Entraînée par sa curiosité naturelle, Nikki se pourra pas s’empêcher de s’immiscer dans les histoires sordides de la communauté, ces histoires de jeunes filles sacrifiées pour l’honneur, pour préserver leur famille de l’opprobre. Le club de lecture n’est que la face immergée de l’iceberg, une image simplifiée du carcan imposé aux femmes pendjabies, une façon amusante d’aborder le sujet et d’amener le lecteur à s’intéresser aux drames entraînés par ces traditions ancestrales dépassées. Habilement, l’auteur nous montre les conséquences désastreuses d’une culture aussi inflexible, en alternant humour et faits glaçants, rendant le récit absolument passionnant.
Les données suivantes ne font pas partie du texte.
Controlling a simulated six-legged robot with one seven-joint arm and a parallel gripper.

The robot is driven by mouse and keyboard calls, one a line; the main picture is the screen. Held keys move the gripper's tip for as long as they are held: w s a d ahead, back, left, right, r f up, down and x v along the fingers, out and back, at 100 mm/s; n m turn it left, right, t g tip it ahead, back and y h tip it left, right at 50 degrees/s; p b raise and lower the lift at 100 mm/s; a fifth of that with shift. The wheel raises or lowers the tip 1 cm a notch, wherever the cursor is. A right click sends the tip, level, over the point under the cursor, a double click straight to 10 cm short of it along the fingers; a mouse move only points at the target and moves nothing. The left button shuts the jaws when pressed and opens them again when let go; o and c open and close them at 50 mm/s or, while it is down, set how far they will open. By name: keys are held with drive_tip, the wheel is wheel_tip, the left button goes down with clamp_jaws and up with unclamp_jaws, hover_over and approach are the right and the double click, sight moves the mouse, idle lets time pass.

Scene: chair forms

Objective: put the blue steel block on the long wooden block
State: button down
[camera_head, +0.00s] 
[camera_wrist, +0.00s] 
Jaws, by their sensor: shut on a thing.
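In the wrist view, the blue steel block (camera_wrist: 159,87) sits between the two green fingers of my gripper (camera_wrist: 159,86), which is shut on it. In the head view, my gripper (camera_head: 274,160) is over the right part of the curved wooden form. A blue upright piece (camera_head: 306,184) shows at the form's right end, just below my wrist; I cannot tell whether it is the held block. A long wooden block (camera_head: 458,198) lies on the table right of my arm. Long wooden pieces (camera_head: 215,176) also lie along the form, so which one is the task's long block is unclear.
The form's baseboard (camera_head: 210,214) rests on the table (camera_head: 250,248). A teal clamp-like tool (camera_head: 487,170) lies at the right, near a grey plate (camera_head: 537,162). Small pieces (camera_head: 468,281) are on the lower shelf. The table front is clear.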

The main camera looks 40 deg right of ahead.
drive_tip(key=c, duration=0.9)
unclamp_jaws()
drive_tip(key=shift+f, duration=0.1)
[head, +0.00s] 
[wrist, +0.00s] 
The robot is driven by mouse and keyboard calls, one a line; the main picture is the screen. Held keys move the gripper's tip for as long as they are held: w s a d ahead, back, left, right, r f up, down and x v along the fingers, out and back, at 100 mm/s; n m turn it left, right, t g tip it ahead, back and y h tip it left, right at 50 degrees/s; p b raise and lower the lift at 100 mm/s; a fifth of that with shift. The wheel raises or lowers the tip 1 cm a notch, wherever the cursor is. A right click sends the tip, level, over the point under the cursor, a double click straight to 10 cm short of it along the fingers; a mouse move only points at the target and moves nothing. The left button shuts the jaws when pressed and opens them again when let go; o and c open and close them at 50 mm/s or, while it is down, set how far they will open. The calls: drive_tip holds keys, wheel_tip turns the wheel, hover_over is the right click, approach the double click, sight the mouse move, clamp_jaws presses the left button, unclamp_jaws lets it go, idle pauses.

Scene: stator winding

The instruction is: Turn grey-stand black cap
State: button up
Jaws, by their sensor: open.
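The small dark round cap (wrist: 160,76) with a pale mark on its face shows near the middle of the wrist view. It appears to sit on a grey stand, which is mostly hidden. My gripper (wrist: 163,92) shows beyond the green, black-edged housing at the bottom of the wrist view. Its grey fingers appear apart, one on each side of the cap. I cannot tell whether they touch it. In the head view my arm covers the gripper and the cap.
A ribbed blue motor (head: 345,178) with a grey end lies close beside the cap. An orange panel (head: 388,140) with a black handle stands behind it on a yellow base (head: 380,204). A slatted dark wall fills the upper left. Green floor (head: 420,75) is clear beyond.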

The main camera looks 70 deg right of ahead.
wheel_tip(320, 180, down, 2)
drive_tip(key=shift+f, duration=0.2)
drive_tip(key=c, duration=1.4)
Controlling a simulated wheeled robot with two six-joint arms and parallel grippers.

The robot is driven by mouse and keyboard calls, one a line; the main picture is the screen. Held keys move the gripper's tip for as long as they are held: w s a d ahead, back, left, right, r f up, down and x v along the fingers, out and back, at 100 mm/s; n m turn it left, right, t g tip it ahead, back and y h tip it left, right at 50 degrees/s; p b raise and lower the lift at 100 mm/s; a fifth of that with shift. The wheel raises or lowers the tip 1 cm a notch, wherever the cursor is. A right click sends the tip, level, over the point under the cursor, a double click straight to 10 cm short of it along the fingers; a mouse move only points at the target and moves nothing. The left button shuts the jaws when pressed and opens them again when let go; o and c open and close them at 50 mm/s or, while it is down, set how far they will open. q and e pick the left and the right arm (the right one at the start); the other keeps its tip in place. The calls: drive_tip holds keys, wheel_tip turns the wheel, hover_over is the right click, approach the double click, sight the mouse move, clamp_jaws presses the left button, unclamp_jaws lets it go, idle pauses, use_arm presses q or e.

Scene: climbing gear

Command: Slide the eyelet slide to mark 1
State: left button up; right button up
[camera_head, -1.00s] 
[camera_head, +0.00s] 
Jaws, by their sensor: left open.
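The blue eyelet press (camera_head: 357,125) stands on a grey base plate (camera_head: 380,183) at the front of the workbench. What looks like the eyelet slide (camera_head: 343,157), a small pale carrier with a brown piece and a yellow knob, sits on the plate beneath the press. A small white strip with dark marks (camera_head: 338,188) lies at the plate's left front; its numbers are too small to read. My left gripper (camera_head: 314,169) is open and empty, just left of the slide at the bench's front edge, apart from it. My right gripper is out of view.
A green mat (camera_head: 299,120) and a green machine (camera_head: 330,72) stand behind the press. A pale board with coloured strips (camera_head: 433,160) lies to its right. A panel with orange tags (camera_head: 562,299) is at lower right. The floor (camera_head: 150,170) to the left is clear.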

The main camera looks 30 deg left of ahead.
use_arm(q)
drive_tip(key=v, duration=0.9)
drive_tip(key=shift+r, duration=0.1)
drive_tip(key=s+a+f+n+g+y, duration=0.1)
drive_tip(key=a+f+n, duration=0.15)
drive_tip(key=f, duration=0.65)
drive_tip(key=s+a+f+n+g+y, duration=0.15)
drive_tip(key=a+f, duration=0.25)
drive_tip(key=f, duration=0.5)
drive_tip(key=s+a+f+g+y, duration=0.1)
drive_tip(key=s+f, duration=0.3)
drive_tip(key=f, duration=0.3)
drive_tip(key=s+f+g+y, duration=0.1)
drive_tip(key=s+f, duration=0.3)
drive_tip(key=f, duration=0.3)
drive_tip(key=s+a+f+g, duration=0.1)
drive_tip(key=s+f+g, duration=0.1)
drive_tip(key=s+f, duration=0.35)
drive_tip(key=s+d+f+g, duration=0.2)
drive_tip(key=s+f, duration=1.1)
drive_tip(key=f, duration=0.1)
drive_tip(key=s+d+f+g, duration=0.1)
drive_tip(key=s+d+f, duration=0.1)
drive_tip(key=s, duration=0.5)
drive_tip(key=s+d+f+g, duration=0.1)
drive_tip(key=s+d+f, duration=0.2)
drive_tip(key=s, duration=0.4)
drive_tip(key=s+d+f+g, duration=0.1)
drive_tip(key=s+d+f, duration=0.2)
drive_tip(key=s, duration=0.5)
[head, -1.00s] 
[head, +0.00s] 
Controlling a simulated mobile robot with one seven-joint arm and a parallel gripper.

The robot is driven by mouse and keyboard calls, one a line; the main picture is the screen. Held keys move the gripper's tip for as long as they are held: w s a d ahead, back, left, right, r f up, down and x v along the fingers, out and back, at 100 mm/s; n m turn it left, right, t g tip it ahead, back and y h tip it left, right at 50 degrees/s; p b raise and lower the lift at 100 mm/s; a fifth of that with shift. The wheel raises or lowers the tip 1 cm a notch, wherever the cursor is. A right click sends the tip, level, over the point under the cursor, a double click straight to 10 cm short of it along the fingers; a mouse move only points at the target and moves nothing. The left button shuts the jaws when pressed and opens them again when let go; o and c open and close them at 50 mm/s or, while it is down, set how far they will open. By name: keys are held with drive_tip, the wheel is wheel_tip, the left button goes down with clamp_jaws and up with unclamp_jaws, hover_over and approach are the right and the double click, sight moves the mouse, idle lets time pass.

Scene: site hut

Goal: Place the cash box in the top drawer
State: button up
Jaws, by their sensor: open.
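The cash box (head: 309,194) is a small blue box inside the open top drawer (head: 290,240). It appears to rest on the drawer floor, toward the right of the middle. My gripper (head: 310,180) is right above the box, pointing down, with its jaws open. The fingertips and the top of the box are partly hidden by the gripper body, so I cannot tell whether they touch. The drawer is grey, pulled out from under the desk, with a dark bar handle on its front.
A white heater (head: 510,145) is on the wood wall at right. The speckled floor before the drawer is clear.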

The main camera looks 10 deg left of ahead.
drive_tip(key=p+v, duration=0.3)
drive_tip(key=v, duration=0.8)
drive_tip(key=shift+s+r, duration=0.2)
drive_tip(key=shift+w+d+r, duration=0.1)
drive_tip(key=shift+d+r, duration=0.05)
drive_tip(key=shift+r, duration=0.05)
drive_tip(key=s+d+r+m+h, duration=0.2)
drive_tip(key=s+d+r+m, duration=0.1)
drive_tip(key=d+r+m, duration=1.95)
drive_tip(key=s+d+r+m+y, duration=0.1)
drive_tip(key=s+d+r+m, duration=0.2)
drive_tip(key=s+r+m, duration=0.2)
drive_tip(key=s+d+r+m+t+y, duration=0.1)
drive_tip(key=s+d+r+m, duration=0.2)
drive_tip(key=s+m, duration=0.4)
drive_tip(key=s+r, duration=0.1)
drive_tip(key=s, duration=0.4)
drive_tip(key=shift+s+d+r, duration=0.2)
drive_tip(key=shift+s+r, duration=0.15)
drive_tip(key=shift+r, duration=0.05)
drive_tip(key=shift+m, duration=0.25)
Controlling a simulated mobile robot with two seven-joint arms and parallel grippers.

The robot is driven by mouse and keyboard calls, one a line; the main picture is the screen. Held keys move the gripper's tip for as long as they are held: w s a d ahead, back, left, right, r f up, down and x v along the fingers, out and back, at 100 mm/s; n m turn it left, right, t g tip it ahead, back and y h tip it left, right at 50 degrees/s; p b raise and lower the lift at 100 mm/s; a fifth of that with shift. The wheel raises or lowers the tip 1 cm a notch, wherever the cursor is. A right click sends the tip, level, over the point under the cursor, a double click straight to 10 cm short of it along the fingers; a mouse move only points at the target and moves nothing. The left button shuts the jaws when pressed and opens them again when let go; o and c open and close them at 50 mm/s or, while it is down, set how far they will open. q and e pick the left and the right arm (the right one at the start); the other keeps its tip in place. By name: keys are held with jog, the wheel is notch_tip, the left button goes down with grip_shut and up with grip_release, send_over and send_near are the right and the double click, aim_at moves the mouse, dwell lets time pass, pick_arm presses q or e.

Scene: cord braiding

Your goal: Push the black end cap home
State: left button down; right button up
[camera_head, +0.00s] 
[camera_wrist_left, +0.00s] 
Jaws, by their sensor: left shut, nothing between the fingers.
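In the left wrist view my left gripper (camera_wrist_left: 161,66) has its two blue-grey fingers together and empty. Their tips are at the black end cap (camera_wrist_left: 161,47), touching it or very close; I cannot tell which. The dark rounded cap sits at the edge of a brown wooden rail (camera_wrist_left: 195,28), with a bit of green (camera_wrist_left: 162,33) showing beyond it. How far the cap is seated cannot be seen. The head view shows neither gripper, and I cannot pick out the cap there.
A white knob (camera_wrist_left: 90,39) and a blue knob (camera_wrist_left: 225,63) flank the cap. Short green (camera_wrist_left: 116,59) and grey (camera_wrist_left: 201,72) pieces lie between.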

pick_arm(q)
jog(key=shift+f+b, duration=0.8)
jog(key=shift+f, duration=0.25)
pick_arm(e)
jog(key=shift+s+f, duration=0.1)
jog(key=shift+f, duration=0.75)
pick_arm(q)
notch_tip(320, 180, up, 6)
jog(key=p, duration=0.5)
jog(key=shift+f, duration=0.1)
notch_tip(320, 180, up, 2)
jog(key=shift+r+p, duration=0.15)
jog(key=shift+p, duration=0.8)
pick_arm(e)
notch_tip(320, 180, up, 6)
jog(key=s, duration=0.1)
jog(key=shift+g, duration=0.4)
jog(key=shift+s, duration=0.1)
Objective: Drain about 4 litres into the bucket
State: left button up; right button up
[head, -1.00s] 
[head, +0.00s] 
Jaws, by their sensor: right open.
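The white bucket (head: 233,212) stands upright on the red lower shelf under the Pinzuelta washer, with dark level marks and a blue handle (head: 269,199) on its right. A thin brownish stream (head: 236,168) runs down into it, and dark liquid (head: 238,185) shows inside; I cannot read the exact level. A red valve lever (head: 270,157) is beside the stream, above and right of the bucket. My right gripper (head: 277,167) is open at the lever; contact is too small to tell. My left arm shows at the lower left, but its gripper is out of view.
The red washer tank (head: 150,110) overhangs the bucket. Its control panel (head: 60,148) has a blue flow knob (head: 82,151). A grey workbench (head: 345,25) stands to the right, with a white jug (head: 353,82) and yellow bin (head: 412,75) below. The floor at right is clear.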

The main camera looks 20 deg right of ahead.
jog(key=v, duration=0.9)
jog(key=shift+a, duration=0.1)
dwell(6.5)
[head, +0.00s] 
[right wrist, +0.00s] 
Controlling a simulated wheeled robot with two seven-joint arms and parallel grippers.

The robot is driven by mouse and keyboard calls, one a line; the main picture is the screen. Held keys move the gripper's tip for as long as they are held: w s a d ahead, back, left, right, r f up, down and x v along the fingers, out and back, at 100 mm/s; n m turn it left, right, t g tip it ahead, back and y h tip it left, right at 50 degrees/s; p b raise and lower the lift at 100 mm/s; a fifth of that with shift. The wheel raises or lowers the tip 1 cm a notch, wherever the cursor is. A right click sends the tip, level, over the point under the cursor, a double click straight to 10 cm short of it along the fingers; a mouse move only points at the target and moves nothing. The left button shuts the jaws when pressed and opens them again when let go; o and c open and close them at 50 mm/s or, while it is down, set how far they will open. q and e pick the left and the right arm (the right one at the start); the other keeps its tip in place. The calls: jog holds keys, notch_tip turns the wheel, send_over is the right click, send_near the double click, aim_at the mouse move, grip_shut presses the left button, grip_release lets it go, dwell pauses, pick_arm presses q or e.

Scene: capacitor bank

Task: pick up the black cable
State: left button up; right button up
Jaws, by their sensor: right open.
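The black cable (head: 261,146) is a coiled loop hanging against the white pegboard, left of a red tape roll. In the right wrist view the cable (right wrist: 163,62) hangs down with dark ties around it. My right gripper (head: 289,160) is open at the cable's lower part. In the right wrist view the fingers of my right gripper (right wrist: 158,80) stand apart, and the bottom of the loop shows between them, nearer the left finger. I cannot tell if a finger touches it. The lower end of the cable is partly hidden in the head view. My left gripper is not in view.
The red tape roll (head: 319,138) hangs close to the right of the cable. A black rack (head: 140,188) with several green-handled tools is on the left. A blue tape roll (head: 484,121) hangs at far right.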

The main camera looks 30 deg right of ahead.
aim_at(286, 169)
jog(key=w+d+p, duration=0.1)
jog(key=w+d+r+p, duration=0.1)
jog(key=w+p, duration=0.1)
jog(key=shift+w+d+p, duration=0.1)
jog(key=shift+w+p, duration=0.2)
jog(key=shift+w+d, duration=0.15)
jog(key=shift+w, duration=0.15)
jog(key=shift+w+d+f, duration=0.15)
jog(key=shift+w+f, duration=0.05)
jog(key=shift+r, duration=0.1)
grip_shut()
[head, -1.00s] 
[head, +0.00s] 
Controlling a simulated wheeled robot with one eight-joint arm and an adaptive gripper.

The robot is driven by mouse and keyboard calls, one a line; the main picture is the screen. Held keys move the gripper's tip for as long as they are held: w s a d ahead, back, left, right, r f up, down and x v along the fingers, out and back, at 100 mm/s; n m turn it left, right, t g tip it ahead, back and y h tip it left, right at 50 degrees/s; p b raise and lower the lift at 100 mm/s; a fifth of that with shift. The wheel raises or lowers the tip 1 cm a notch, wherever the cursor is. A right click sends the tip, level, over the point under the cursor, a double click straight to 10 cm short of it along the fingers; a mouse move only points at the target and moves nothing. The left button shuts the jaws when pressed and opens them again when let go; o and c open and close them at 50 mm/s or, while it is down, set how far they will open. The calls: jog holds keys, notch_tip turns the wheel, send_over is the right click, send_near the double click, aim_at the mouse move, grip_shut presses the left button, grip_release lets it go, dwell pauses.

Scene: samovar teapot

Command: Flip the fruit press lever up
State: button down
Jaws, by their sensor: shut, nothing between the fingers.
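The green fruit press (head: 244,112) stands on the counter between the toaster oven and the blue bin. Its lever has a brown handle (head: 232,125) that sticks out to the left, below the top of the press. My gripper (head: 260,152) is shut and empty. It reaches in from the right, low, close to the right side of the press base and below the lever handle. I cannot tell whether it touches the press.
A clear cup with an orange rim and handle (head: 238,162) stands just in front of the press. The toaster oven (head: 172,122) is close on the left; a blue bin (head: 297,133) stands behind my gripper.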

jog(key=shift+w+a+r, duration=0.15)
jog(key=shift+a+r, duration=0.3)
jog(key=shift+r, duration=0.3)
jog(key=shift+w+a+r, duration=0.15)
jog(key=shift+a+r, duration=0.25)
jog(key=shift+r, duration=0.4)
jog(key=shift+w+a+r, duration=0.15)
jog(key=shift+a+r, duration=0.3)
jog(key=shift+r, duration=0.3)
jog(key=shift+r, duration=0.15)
Une belle lecture, réaliste et décomplexée, intelligente et sensible, avec un message d’avenir pour toutes les femmes en quête d’indépendance.


Résumé de l’éditeur :

Généreux, émouvant et épicé, un roman qui questionne avec originalité et force la place des femmes orientales en Occident, leurs tiraillements entre traditions ancestrales et désir de liberté.

« Association sikhe recherche animatrice pour atelier d’écriture réservé aux femmes. » La bonne aubaine pour Nikki, Londonienne de vingt-deux ans, en quête désespérée d’un petit boulot.

Mais alors qu’elle pensait former des apprenties romancières, Nikki se retrouve face à un public inattendu : une dizaine d’Indiennes, de tous âges, majoritairement veuves, souvent analphabètes et dotées d’une imagination très, très fertile. Écrire ? Pensez-vous ! Elles, ce qu’elles veulent, c’est raconter : le choc culturel, la vie de famille, l’éducation des enfants. Raconter encore l’amour, le sexe et tous ces fantasmes enfiévrés qui leur traversent si souvent l’esprit. Raconter aussi la solitude, la soumission aux hommes, la violence, parfois.

Alors que la fréquentation de ce club débridé augmente de semaine en semaine, Nikki s’interroge : comment porter ces histoires au-delà des murs de la maison de quartier ? La jeune étudiante a une idée. Mais libérer la parole des femmes n’est jamais sans danger…


C’est où, Southall ?
La question la surprit. Depuis qu’elles étaient amies, elle avait forcément parlé de Southall à Olive. Mais après tout, elles s’étaient connues dans le secondaire, des années après que les parents de Nikki eurent estimé que ces incursions d’une journée au Pendjab créaient trop de problèmes. Au moins, Olive n’avait pas eu à l’entendre se plaindre de ces samedis entiers gâchés à chercher de la coriandre en poudre d’excellente qualité et des graines de moutarde.
Nikki s’arrêta et regarda autour d’elle. Il n’y avait que des femmes, la tête couverte – des femmes courant derrière leurs bambins, des femmes qui se regardaient de travers, des femmes voûtées appuyées sur des déambulateurs. Chacune avait une histoire. Elle s’imaginait parler à une pièce pleine de femmes pendjabies. Ses sens étaient maintenant submergés par la couleur des kameez, les froufrous du tissu et les crayons qui tapotent, l’odeur de parfum et de curcuma mêlés. Et son but se révéla dans toute sa clarté. « Certaines personnes ne connaissent même pas l’existence de cet endroit, dirait-elle. Il faut que ça change. » L’oeil ardent, avec acharnement, elles écriraient leurs histoires pour que le monde entier les lise.